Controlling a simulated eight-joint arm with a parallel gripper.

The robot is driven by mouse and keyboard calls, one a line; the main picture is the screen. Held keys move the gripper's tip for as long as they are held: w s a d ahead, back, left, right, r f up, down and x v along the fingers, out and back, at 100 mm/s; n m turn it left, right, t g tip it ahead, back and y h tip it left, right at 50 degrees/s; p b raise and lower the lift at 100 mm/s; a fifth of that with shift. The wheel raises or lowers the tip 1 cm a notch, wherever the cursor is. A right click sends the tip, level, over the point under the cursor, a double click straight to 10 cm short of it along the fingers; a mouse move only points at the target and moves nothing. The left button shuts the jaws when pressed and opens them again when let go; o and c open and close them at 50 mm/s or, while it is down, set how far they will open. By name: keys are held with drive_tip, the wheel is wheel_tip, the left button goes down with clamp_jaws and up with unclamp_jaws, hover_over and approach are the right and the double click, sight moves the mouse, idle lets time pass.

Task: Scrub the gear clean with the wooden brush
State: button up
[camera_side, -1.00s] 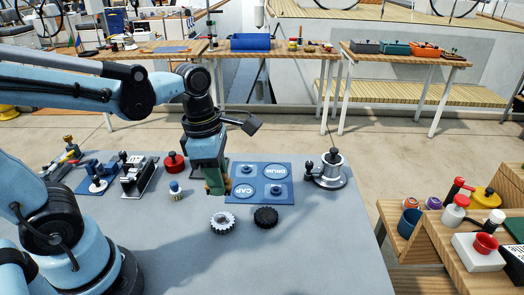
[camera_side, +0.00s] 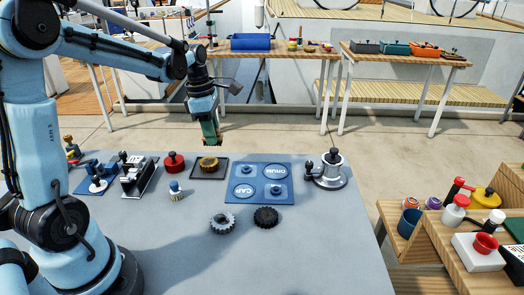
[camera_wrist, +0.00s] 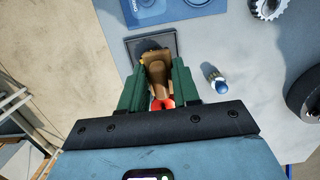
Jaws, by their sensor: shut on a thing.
--
• Stated exercise:
Set down the line containing "[camera_side, +0.00s]", then every later line through the end of the material, exactly as written; omit any picture.

• The reply:
[camera_side, +0.00s] 
[camera_wrist, +0.00s] 
Jaws, by their sensor: shut on a thing.

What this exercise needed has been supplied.